Existing socioeconomic inequality has long barred minority groups from getting involved in the startup scene on their own.

“Our community as a whole could be a lot richer,” said Forbes Shannon, an ASU nonprofit management alumnus, about the prospect of increased diversity in startups. 

Rachel Masterson, a second-year master’s student in global management, co-founded Thunderpreneurs with co-president Pauline Nalumansi, a second-year master’s student in global affairs and management.

“We're trying to tap into ASU's resources as much as possible,” Masterson said. “Venture Devils does an amazing job of trying to get the word out, but I think that there's so many resources from all the different campuses and there's so many events always going on. It's kind of hard to keep up with all of it.”

But aspiring entrepreneurs are familiar with the difficulties and risks associated with trying to build something from nothing. 

“Most entrepreneurs fail, especially the first time around,” Masterson said. “Entrepreneurs can't be scared of risks. I think failure is just kind of a learning process that entrepreneurs have to go through, and they're pretty open about it and they're willing to fail.”

Still, the rate of failure may seem alarmingly high from the outside looking in. It’s a well-known and widely acknowledged fact that most startups fail. The exact number teeters somewhere between 50% and 90% depending on who you ask, given the difficulty of charting the lifespan of a business. But the overarching message rings true: You have to be bold to try to start a business from the ground up. 


“A lot of people view that as sort of the American dream — to go out and make yourself,” Dylan Ellis, a junior majoring in chemical engineering and the entrepreneurship and innovation chair of Changemaker Central on the Tempe campus, said. He said there’s a sense of shattering the status quo and addressing a problem no one has thought to. 

But if no one has ever done it, you have to figure it out on your own, he said.

“It's really easy to fall into a pit of doubt, but I think it's really important just to remember why you started and take care of yourself,” Ellis said. “You can’t effectively run your startup if you’re not taking care of the person running it.”

Shannon experienced firsthand the difficulties associated with running a business.

Shannon created Practiclasses, a workshop series intended to teach practical skills, but eventually had to shut the series down due to a lack of passion and funds. 

“Every entrepreneur has that first real hard reality check,” Shannon said. “I learned a lot about my own ego and what I value and how I value myself through the failure of that business.”

Shannon said it was critical to separate himself from the collapse of the business and not see it as an extension of himself. Afterward, he was able to look at it as something he could grow from. 

“A lot of people just fail and don't actually take anything from it,” Shannon said. “So what's the point of failing if we actually didn't learn anything about ourselves or about why we do what we do? To really take apart a failure takes a tremendous amount of self-ownership.” 

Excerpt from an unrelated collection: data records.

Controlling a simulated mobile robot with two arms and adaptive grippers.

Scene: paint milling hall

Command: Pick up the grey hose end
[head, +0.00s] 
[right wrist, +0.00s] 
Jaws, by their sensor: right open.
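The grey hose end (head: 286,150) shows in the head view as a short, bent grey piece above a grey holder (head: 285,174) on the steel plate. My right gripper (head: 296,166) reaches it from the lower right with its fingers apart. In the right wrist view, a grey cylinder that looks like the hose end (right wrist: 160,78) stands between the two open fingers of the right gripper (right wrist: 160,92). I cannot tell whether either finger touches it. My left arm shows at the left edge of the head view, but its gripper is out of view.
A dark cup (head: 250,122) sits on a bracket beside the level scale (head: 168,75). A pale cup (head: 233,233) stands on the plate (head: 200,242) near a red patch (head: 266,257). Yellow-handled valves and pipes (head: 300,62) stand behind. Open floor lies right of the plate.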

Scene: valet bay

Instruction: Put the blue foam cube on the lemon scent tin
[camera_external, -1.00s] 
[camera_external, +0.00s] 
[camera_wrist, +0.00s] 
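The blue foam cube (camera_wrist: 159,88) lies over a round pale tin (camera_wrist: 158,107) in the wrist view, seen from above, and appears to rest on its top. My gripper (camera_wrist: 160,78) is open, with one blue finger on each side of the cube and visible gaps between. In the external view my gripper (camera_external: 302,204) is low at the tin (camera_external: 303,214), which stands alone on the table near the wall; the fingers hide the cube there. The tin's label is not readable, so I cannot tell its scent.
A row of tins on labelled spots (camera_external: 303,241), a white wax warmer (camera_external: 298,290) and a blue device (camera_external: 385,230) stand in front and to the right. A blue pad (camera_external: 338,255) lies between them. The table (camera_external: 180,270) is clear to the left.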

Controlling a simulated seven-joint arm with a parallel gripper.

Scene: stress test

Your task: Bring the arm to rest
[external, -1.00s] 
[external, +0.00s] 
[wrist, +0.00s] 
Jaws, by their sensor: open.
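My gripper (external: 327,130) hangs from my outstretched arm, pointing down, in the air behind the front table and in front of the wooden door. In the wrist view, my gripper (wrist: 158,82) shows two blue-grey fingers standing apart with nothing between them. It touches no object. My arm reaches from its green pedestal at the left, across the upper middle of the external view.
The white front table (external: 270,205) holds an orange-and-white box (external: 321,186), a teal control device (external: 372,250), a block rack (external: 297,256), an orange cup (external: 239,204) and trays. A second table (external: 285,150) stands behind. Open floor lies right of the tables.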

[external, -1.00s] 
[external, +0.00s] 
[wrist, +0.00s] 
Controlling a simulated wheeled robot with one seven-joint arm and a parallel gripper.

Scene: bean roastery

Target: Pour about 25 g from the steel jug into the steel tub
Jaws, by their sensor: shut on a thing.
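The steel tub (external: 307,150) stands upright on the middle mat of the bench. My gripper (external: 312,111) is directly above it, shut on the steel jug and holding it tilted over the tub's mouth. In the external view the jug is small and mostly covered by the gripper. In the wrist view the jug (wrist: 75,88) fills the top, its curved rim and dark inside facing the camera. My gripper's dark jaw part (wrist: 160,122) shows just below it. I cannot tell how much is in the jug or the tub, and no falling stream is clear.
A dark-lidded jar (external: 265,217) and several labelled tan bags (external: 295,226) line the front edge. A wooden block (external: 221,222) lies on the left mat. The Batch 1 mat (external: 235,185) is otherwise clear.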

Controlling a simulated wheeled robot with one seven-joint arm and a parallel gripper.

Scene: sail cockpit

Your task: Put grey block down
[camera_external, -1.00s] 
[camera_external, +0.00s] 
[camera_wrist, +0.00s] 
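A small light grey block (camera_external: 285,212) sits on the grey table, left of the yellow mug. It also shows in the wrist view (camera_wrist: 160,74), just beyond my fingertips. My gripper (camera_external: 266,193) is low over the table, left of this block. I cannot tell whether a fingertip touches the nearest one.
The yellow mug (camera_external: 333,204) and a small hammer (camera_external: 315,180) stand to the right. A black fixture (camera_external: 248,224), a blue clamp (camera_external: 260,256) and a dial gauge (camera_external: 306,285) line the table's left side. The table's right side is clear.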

Kristin Slice, a senior program manager with Entrepreneurship + Innovation, said there is a tremendous amount of focus on developing ideas rather than a sustainable business in the field. The reality is much more complicated. 

A business is comprised of several departments that each demand attention and unique solutions, adding to the inherent stress of a startup. 

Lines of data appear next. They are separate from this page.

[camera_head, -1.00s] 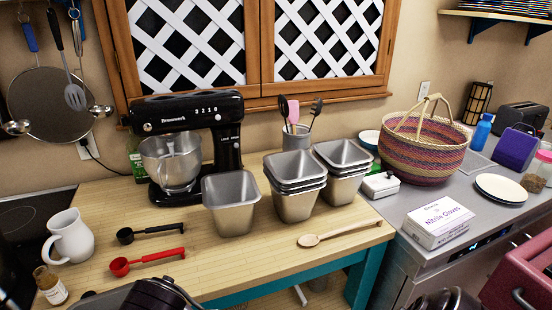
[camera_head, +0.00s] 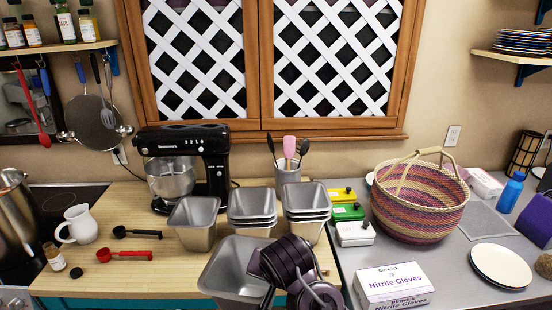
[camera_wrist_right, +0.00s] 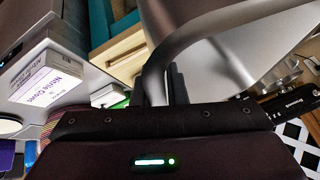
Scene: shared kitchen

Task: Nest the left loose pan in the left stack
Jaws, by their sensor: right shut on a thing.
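A grey metal pan (camera_head: 232,262) is held in front of the counter's near edge, its opening up. My right gripper (camera_head: 264,268) is shut on its rim; the right wrist view shows the fingers (camera_wrist_right: 176,86) on the rim of the pan (camera_wrist_right: 235,60). The left stack (camera_head: 251,207) stands on the wooden counter, several nested pans with rims close together. The held pan is apart from it, nearer and lower in the picture. Another single pan (camera_head: 194,226) stands just left of that stack. The right stack (camera_head: 306,205) stands to its right. My left gripper is not in view.
A black stand mixer (camera_head: 184,165) and a utensil crock (camera_head: 288,174) stand behind the pans. Red (camera_head: 128,255) and black spoons lie left. A white box (camera_head: 355,234), a woven basket (camera_head: 420,205) and a glove box (camera_head: 393,287) stand right.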

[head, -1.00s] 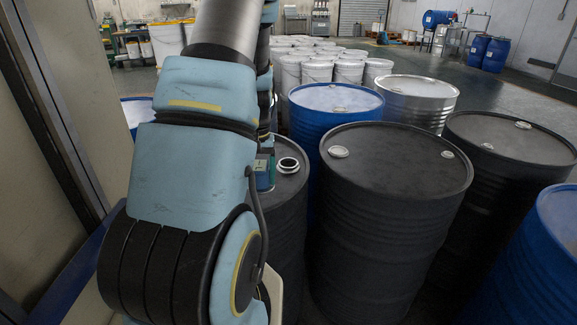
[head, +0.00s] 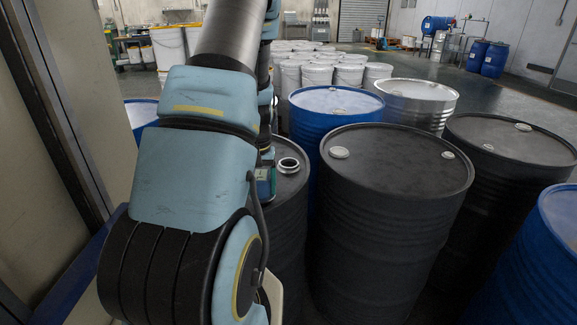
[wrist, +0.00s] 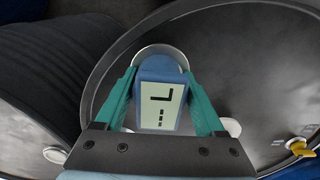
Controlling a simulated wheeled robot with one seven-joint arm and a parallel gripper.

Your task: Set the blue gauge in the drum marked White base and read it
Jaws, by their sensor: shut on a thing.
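My gripper (wrist: 160,82) has its teal fingers shut on the blue gauge (wrist: 172,68), one finger on each side. The gauge's pale display (wrist: 160,105) faces the wrist camera and shows dashes and an L-like mark, not a number. A pale round rim shows behind its far end; I cannot tell whether the gauge is inside an opening. Below is a dark drum top (wrist: 245,60). In the head view my arm hides most of the gripper and of the near dark drum (head: 285,215). An open bung hole (head: 289,166) shows on that drum's top. No White base marking is readable.
Another dark drum (head: 395,215) stands close on the right, with a blue drum (head: 335,102) and a silver drum (head: 418,92) behind. A yellow tap-like fitting (wrist: 302,152) sits near the drum's rim in the wrist view. A pale wall (head: 85,90) is close on the left.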

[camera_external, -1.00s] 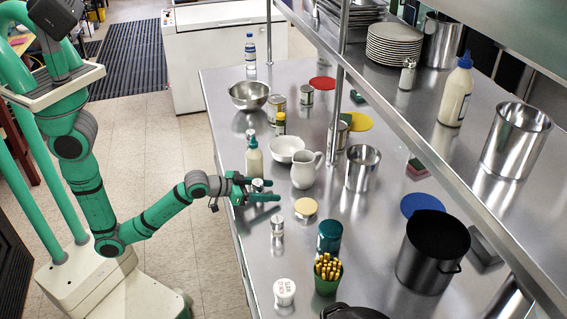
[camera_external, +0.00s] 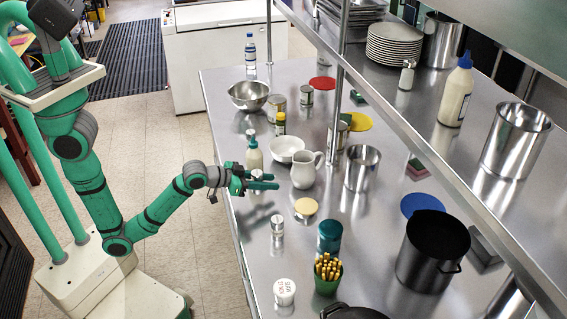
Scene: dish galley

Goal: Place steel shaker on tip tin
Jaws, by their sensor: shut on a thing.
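My gripper (camera_external: 264,181) is shut on a small steel shaker (camera_external: 257,173), whose top shows between the green fingers; the rest of it is hidden. They are above the counter's left edge, clear of the surface, with a shadow below. A short tin with a pale yellow top (camera_external: 305,207) stands on the counter to the right of and below my gripper in the picture; I cannot tell for certain that it is the tip tin. Nothing stands on it.
Near my gripper are a cream bottle (camera_external: 254,156), a white pitcher (camera_external: 303,172) and another small shaker (camera_external: 277,224). A teal jar (camera_external: 329,238), a green cup of yellow sticks (camera_external: 327,274) and a white tub (camera_external: 284,291) stand nearer the front. A raised shelf (camera_external: 440,140) runs along the right.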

One of the biggest misconceptions about startups, Slice said, is that founders work independently. In reality, the process is incumbent on one’s ability to build a cohesive team that helps the business function. 

Ellis said working on a startup is doing something completely new with no blueprint, which can be equal parts challenging and empowering. 

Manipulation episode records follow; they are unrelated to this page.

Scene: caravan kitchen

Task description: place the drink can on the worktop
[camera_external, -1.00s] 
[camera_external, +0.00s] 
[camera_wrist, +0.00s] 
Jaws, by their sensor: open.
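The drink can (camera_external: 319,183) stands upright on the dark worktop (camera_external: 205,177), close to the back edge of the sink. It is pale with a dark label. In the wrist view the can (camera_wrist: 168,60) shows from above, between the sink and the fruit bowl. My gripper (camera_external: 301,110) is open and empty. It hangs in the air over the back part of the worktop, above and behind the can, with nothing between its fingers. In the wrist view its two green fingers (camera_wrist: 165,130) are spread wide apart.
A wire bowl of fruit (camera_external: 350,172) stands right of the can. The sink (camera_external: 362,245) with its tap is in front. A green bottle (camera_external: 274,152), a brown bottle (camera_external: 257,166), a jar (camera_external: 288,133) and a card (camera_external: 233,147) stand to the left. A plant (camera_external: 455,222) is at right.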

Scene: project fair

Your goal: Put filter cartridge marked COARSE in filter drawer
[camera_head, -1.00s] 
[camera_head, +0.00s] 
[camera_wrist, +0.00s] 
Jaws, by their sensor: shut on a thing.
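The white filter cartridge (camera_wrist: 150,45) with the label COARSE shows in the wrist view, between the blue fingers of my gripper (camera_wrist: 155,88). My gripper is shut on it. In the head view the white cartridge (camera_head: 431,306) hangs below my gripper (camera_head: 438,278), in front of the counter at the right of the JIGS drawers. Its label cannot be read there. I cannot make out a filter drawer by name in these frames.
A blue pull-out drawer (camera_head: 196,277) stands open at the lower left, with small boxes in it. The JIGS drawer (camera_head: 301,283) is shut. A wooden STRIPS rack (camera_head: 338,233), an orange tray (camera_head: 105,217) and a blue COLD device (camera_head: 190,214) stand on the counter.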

“You don't have to work based on the industry schedule of nine to five every day. You can create your own schedule and work on your own projects that you really care about,” Ellis said.

But according to Ellis, not having a typical schedule hardly equates to less work. It can be increasingly difficult to balance the stress of a new business with a personal life. 

“You're always on the clock working toward your goal,” Ellis said.

The culture surrounding startups is one that preaches the importance of arduous work and ongoing failure. There’s an idea that you have to fail to improve. It may seem difficult to understand why anyone would willingly involve themselves in a startup.

“Realistically, you’re looking at three years before you see any profit,” Shannon said.

This delayed benefit and the grit it takes to support oneself make it difficult for many people who don’t have that financial cushion to get involved in projects they may be passionate about. 

Through Slice’s work with Peoria Forward, a partnership between ASU and the city of Peoria that aims to grow the entrepreneurial ecosystem in the West Valley, she is able to ensure that one’s socioeconomic status doesn’t affect their ability to share their brilliant ideas and make them a reality. 

And while several programs are in place to support the growth of entrepreneurs from different backgrounds, only so much can be done to reverse what is an uneven playing field. 

Even with all the trials, there are still instances of success. Alexandra Maw, an ASU alumna who graduated in 2008 with a degree in housing and urban development, founded Kaleidoscope Juice, originally Syrup, with a $6,000 Edson grant from ASU.

Maw’s father was a food and travel writer; this coupled with her upbringing eating healthy, delicious food inspired her to start her own company, which was originally in farmer’s markets and eventually in brick-and-mortar shops.

“It for sure has been a lot of pressure, especially since healthy options have become so popular,” Maw said of the increasingly competitive landscape. 

She said startups are emblematic of the American dream and the idea of creating something from nothing.

“Don't be paralyzed by perfection,” she said. “Nothing will ever be perfect. So don't let that stop you.”